A lot of sneaker fans and industry watchers have been speculating about the health of Yeezy, the collaboration between Adidas and Kanye West.
Adidas CEO Kasper Rorsted doesn’t seem concerned. On a call with investors today (Nov. 7), Rorsted called out the brand as a highlight of Adidas’s recent performance, pointing to it as one of the driving forces behind Adidas’s huge 76% growth in e-commerce this quarter. Overall, sales grew 8% versus last year, though Adidas struggled with a decline in Western Europe (paywall).
To people watching from the outside, the Yeezy label has raised some questions lately. Over the three years of the collaboration, almost any new styles have been instant sellouts. Released in limited quantities, rumored to number at most in the tens of thousands, they’ve produced intense competition among people to get their hands on a pair, and eye-watering prices on the resale market that could reach well over $1,000.
But in September, when Adidas and Yeezy, via their sites, released a much larger quantity—supposedly up to a million pairs—of the Yeezy Boost 350 in triple white for $220 each, the shoes remained available online for at least a week. When the next drop came, this time for the Yeezy Boost 700 in mauve, that shoe didn’t appear to sell out, either, before it was apparently pulled from sale. Now you can buy it on the resale market for about the same price as retail. At least from the outside, Yeezy’s shine appeared to be fading.
Industry onlookers have guessed that the increased volume of the 350 in triple white suddenly made it possible for lots of people to get a Yeezy sneaker, killing the exclusivity of the brand and cooling the hype that had fueled its sales. Or that West’s apparent alignment with Republicans was driving a backlash among his largely liberal fans.
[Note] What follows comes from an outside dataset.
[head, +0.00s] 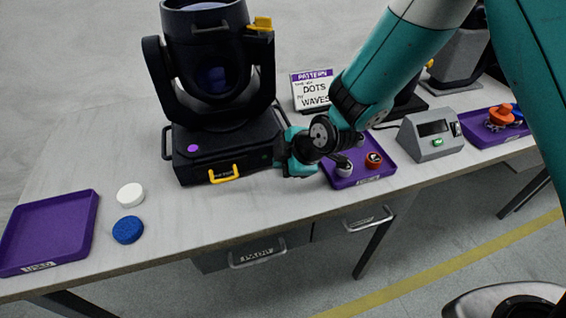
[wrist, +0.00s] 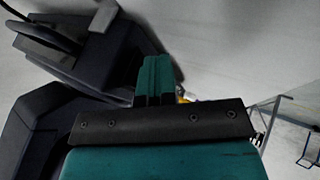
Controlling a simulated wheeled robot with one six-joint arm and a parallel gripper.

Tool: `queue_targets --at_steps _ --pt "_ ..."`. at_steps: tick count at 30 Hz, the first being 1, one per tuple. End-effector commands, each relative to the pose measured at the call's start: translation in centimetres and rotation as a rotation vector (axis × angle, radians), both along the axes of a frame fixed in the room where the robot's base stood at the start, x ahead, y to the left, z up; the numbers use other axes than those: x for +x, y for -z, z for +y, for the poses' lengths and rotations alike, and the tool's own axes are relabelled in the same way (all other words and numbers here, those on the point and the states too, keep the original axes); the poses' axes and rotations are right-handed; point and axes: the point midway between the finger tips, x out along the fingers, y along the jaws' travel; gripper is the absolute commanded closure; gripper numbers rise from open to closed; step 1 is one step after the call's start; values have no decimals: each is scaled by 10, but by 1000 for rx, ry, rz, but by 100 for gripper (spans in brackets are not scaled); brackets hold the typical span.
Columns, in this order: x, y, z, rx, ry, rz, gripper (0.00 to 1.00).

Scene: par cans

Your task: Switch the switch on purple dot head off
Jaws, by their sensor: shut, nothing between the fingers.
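The purple dot head is a black moving-head light (head: 225,150) on the left half of the bench, with a purple dot (head: 192,148) on its base front and a yellow handle (head: 224,174) below. A small green spot (head: 264,156) shows on the base front near its right end; I cannot make out a switch there. My gripper (head: 290,165) is shut and empty, right beside the right end of the base. I cannot tell whether it touches. In the wrist view my shut fingers (wrist: 155,80) point at dark housing, partly hidden by the gripper body.
A purple tray (head: 85,215), a white puck (head: 130,195) and a blue puck (head: 128,230) lie at the left. A sign (head: 313,90), a purple tray with small parts (head: 345,182) and a grey box (head: 430,135) with a green button stand to the right.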

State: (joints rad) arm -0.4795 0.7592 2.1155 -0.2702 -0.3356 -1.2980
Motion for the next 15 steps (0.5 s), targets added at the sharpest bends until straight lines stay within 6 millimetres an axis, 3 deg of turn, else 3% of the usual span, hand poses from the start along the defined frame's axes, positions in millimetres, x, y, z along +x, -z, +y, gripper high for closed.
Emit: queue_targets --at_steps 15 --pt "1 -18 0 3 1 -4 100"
But Rorsted told CNBC that there has been absolutely no slowdown in the Yeezy business, and said on the investor call that sales of the Yeezy 350 from the recent release were above expectations. He called the online drop “flawless” in its execution.
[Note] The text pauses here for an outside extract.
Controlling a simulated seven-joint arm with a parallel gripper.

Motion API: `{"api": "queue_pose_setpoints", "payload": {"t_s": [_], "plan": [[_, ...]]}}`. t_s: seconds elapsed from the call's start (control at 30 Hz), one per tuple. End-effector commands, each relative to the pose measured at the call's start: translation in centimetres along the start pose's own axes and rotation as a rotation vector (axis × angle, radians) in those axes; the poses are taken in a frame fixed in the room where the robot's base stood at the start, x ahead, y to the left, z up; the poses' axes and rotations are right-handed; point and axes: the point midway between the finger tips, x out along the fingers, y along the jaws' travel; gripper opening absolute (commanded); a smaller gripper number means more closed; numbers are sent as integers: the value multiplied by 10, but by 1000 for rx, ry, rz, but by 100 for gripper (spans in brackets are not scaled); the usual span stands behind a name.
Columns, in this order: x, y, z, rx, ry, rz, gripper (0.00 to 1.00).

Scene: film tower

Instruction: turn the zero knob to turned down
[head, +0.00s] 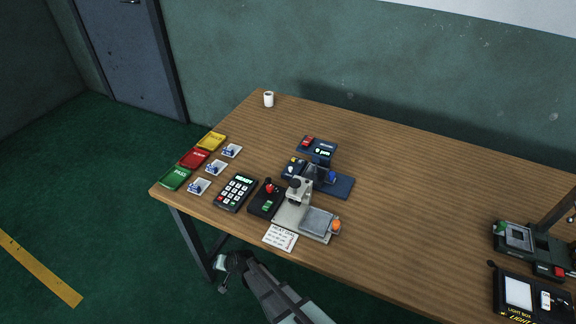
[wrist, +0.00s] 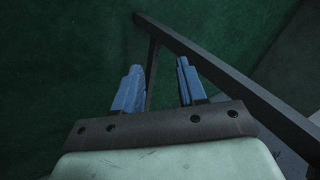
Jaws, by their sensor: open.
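No label reading zero is legible, so I cannot tell which knob is the zero knob. In the head view an orange knob (head: 336,226) sits on the right side of a grey device with a flat plate (head: 318,222) near the table's front edge. A blue knob (head: 332,177) sits on a dark blue device (head: 340,187) behind it. My gripper (wrist: 158,68) is open and empty in the wrist view, its blue fingers apart. It hangs off the table's front edge, low and left of the devices, touching none of them.
A keypad (head: 237,192), a red-knobbed black box (head: 267,199) and a paper note (head: 281,238) are close to the devices. Coloured trays (head: 194,158) line the left end. A light box (head: 518,293) is at right. The wooden table (head: 420,190) is clear at centre right.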

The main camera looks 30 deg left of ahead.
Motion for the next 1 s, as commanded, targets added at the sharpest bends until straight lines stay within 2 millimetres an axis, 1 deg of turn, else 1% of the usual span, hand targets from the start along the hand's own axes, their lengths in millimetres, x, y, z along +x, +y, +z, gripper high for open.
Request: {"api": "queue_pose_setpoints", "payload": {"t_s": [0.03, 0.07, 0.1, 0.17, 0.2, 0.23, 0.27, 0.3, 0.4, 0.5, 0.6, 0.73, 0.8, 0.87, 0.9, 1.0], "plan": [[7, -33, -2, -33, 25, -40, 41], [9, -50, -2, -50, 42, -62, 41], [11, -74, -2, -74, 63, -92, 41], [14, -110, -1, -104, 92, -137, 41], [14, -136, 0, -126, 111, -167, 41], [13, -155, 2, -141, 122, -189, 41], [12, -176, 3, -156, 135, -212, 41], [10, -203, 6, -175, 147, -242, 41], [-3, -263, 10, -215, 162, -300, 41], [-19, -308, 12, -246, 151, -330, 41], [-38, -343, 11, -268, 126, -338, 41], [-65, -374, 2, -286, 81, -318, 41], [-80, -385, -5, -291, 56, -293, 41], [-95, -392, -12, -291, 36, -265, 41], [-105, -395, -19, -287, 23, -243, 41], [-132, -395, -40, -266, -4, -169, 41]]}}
The brand strategy for the Yeezy brand remains unchanged. “As we’re moving new Yeezy products into the market, we will do what we’ve done also in the past: Create scarcity around the new products we are launching, make sure we have the hype, and, over a given period of time of course, drive volume into that market,” Rorsted explained on the call. When a product has been on the market several years, Adidas and Yeezy can then “democratize” it and start looking for mass sales, as they did with the Yeezy 350.
Adidas is careful about managing its successful franchises, and understands the value of scarcity. The unanswered question is how the Yeezy label will fare in the long-term as its shoes, even if just the older models, become easier to get. Sneakers and fashion are industries that often rely on exclusivity and hype, and if Yeezy sneakers are readily available, it could make them less desirable.
As for politics, which West has said he’ll distance himself from in the future, Rorsted told Footwear News that Adidas supports what West does, but not every statement he makes.